__PROMPT__: Note each line of the listing that contains the string "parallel", and copy it.

__Robot task records__:
::::

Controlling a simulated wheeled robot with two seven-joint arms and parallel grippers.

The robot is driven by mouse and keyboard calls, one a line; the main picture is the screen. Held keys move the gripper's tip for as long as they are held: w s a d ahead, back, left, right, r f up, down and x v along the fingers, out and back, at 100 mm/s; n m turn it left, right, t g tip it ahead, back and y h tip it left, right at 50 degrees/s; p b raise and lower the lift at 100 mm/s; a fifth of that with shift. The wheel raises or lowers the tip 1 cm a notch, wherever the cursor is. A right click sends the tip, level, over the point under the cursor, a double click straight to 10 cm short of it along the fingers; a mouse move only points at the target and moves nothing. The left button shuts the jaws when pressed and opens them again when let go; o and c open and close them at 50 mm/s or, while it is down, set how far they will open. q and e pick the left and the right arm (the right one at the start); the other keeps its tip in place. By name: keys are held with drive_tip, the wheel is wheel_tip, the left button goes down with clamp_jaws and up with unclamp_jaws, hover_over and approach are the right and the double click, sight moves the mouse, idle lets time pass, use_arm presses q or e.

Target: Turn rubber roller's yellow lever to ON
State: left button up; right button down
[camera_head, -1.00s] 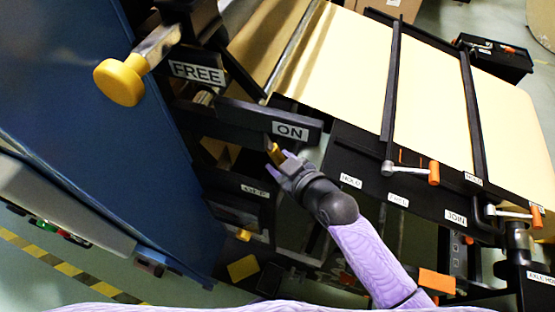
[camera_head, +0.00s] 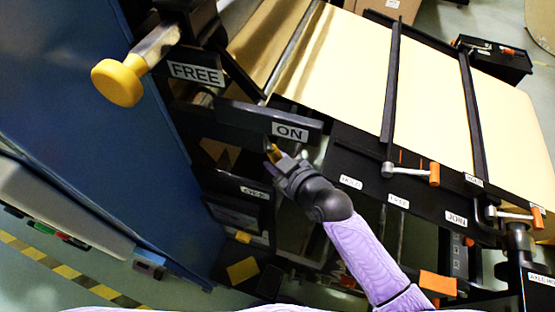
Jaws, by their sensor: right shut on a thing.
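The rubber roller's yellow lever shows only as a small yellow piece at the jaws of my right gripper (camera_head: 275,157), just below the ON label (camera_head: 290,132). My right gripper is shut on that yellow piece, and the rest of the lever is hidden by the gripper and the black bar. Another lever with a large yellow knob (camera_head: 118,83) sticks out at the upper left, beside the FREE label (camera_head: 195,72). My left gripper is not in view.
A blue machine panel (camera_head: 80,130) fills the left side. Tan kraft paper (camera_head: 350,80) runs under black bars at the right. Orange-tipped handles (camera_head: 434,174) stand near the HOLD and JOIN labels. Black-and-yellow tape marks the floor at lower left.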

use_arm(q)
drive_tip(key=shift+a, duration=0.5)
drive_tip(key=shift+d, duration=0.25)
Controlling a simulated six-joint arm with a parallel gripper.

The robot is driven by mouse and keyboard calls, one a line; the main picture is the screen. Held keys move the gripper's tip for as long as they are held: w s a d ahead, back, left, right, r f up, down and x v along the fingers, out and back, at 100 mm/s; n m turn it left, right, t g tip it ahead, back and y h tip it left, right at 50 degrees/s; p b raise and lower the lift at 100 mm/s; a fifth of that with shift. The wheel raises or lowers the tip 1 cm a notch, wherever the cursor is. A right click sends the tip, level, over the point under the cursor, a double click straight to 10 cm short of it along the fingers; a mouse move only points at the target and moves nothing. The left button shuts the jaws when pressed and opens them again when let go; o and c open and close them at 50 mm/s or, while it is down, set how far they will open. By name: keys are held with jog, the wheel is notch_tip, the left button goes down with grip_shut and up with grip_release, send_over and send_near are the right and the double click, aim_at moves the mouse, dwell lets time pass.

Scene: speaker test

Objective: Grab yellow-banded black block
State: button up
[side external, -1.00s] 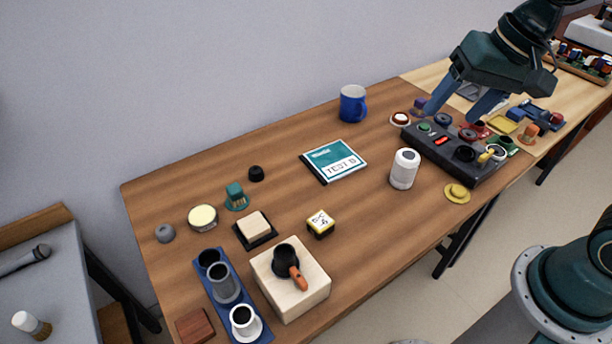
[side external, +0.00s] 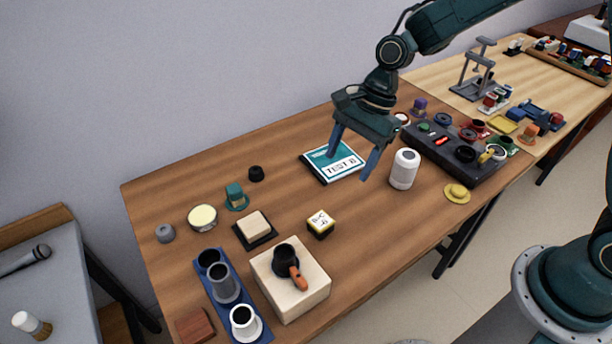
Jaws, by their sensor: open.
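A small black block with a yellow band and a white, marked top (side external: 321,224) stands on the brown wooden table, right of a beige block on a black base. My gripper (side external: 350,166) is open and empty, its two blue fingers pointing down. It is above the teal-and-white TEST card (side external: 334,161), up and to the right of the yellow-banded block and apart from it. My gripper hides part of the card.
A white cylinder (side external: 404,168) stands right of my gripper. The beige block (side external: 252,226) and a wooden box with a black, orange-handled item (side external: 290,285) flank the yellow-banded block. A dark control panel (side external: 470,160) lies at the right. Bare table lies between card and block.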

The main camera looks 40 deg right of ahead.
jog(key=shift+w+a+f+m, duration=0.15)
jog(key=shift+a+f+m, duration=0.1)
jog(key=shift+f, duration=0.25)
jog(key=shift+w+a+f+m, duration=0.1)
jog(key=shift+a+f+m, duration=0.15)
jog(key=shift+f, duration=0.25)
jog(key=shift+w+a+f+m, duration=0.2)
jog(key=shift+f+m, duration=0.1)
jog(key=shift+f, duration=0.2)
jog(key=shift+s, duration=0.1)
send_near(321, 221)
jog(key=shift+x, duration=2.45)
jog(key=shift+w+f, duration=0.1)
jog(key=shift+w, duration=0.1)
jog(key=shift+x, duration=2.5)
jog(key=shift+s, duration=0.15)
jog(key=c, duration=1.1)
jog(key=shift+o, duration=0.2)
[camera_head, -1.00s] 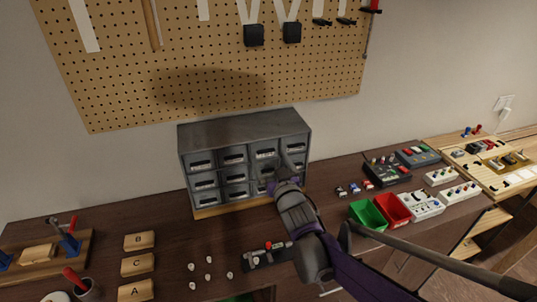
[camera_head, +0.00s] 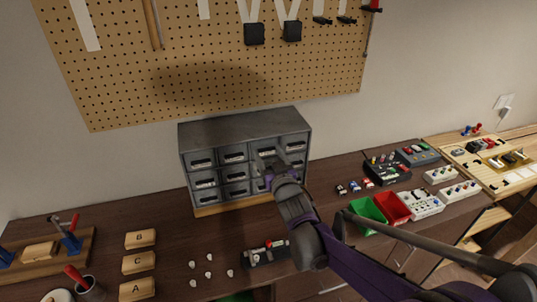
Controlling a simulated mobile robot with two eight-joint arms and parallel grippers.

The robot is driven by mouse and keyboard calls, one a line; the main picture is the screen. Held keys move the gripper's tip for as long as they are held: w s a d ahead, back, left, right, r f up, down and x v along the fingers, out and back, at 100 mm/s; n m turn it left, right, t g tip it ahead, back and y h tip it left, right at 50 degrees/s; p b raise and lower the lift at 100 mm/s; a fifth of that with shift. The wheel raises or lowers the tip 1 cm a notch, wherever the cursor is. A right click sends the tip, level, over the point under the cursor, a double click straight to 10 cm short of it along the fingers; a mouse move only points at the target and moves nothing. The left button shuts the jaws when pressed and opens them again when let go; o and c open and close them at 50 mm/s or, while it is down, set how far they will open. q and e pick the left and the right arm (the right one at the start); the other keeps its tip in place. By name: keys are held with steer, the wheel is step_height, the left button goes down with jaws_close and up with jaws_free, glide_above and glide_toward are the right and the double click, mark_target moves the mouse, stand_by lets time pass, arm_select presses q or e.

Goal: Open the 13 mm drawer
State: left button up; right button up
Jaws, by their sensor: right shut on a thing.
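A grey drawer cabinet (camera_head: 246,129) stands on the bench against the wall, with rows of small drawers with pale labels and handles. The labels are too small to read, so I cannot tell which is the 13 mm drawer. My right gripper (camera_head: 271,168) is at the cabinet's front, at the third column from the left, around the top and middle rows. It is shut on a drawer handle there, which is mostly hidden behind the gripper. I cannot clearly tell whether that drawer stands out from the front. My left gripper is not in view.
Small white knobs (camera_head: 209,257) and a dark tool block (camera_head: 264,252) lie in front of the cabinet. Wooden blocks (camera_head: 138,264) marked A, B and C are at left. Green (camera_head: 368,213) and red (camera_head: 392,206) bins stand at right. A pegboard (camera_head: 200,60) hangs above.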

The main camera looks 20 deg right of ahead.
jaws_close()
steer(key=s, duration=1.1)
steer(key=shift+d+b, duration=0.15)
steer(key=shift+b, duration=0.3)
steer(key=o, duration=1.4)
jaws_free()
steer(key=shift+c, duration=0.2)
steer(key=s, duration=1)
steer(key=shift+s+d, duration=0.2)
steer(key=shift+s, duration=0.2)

::::

__TASK OUTPUT__:
Controlling a simulated wheeled robot with two seven-joint arms and parallel grippers.
Controlling a simulated six-joint arm with a parallel gripper.
Controlling a simulated mobile robot with two eight-joint arms and parallel grippers.

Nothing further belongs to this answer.